I look forward to hearing from you.

Regards,

Manuel

Stephen,

Thanks for your post on my blog. I responded in both places but both have been lost with others in the server change (along with some scores, including from mine it seems!) Brendan seems to think we may get the posts back so I won't repeat it yet.

I hope you've read my essay now and that it lived up to it's promise (I need the points!) If you have scored it please check again, I note I'm also down as not having scored yours yet, so a nice lift on the way now. I look forward to discussing the areas of commonality, which may appear more directly from my previous two essays (domain boundaries with boundaries etc.)

Very best wishes

Peter

Dear All

Let me go one more round with Richard Feynman.

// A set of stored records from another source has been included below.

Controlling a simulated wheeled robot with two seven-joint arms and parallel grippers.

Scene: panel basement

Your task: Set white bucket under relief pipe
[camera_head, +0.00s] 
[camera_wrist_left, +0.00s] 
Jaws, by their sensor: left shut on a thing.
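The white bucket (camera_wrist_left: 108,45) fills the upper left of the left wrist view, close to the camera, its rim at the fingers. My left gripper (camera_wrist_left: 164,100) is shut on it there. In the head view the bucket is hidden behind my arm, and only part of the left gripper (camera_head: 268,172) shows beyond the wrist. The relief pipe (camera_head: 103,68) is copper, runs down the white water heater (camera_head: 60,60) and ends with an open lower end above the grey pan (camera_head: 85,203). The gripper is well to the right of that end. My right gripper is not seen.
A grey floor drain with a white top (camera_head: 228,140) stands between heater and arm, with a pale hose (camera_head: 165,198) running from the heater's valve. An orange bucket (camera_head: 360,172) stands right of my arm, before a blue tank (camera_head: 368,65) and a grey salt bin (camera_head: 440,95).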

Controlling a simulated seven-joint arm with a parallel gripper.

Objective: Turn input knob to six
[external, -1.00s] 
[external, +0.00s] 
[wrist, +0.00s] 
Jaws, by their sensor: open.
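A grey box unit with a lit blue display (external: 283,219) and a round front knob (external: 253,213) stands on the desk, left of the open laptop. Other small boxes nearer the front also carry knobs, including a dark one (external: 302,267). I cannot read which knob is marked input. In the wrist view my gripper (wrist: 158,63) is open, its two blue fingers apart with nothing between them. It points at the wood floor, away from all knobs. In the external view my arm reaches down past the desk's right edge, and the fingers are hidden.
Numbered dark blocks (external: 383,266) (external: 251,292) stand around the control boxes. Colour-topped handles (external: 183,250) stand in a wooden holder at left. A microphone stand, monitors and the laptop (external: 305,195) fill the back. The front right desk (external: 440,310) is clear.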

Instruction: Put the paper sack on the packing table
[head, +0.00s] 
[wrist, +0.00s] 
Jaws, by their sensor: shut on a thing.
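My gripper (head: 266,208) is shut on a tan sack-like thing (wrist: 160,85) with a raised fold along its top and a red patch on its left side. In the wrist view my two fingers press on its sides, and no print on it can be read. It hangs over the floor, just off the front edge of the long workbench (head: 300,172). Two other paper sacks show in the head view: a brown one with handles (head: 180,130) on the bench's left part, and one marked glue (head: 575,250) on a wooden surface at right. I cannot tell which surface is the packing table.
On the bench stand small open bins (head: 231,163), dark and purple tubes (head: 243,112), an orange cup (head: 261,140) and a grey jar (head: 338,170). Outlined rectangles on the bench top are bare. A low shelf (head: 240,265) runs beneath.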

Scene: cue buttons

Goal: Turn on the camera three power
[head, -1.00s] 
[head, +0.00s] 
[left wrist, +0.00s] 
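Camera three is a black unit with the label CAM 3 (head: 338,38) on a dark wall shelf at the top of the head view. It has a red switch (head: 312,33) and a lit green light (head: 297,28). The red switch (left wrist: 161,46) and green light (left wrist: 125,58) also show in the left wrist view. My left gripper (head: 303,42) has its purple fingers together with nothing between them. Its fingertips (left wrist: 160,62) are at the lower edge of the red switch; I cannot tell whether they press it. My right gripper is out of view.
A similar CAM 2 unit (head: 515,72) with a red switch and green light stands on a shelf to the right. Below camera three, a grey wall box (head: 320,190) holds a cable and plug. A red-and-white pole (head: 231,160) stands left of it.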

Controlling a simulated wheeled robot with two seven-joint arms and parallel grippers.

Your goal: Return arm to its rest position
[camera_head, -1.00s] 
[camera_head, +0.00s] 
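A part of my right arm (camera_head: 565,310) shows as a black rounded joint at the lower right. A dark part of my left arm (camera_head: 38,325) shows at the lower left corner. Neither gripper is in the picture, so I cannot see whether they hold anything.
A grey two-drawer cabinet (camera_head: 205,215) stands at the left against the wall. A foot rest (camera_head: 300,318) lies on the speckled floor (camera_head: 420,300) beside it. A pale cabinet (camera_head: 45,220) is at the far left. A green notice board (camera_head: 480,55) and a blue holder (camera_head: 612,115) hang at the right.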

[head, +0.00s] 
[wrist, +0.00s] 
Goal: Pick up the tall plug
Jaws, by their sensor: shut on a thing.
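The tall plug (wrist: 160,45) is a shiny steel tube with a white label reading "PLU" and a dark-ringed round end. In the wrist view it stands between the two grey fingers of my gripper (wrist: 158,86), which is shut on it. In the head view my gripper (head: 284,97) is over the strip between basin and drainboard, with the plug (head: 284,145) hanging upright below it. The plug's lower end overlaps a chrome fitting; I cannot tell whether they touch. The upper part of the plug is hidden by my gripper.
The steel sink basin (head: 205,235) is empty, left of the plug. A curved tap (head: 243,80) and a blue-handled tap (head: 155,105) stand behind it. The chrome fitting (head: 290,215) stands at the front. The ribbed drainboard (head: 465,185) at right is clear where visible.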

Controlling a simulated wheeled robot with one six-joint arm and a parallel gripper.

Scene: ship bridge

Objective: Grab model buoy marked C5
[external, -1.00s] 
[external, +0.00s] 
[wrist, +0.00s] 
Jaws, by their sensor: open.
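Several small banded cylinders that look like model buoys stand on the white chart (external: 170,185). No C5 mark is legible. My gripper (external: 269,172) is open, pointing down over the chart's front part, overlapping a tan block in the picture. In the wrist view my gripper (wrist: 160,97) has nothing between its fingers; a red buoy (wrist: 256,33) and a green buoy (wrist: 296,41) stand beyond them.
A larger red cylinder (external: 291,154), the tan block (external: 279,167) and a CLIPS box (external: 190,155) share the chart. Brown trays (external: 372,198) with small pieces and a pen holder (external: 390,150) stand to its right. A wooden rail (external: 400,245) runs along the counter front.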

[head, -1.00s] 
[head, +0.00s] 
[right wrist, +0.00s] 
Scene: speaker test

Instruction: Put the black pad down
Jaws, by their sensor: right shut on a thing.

In the Character of Physical Law, he talked about the two-slit experiment like this "I will summarize, then, by saying that electrons arrive in lumps, like particles, but the probability of arrival of these lumps is determined as the intensity of waves would be. It is this sense that the electron behaves sometimes like a particle and sometimes like a wave. It behaves in two different ways at the same time.

Further on, he advises the readers "Do not keep saying to yourself, if you can possibly avoid it. 'But how can it be like that?' because you will get 'down the drain', into a blind alley from which nobody has yet escaped. Nobody knows how it can be like that."

Did he says anything about Wheeler's "It from Bit" other than what he said above?

Than Tin

Stephen,

Thanks for your initial comments on my blog (at least I think it was you!- anonymous and unsigned). Do let me know if not!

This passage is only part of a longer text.